● **What you have to do**:
Begin with the line that contains "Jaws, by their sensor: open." and transcribe each line after it, up to and including the last line of the listing below.

● **Dataset content**:
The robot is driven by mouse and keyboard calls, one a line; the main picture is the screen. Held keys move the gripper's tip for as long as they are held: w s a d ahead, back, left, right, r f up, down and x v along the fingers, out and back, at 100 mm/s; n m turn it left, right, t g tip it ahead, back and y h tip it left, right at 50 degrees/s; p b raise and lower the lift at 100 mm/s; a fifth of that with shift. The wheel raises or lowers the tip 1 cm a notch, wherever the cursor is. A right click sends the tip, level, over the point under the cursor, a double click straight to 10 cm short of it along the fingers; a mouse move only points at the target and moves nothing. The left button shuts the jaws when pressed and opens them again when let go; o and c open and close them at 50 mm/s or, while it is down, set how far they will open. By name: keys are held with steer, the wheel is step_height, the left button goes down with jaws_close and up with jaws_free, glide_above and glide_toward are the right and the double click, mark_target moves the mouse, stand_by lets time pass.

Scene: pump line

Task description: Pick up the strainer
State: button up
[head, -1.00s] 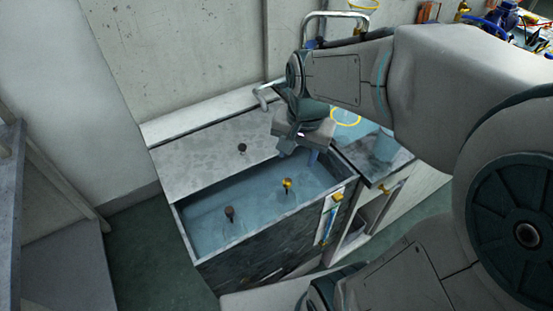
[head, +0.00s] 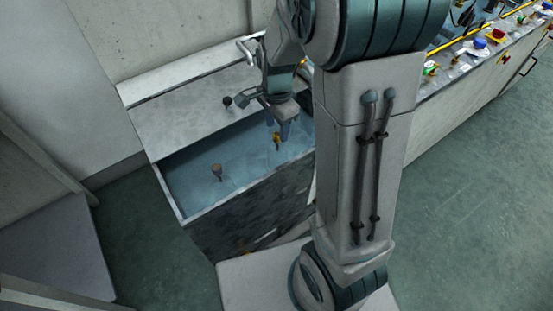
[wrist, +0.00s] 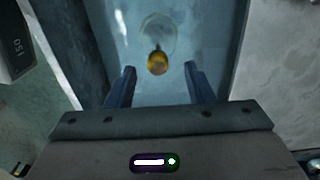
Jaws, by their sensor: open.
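A brass-yellow knob (head: 277,137) stands in the water tank (head: 241,196), towards its right end. It looks like the top of the strainer, though its shape below is unclear. In the wrist view the knob (wrist: 157,63) lies between and slightly beyond the fingertips, with a faint round outline in the water behind it. My gripper (head: 277,126) is open and empty, pointing down just above the knob. In the wrist view both blue fingers of my gripper (wrist: 160,72) stand apart, and neither visibly touches the knob.
A brown-topped knob (head: 216,169) stands in the tank to the left. A dark knob (head: 227,101) sits on the grey cover (head: 190,108) behind. The tank's walls enclose the gripper's area. A bench with coloured buttons (head: 480,42) is at right.

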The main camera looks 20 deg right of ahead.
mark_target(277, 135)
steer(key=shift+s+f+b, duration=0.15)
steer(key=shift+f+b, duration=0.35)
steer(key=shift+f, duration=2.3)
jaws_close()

● **Response below**:
Jaws, by their sensor: open.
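A brass-yellow knob (head: 277,137) stands in the water tank (head: 241,196), towards its right end. It looks like the top of the strainer, though its shape below is unclear. In the wrist view the knob (wrist: 157,63) lies between and slightly beyond the fingertips, with a faint round outline in the water behind it. My gripper (head: 277,126) is open and empty, pointing down just above the knob. In the wrist view both blue fingers of my gripper (wrist: 160,72) stand apart, and neither visibly touches the knob.
A brown-topped knob (head: 216,169) stands in the tank to the left. A dark knob (head: 227,101) sits on the grey cover (head: 190,108) behind. The tank's walls enclose the gripper's area. A bench with coloured buttons (head: 480,42) is at right.

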The main camera looks 20 deg right of ahead.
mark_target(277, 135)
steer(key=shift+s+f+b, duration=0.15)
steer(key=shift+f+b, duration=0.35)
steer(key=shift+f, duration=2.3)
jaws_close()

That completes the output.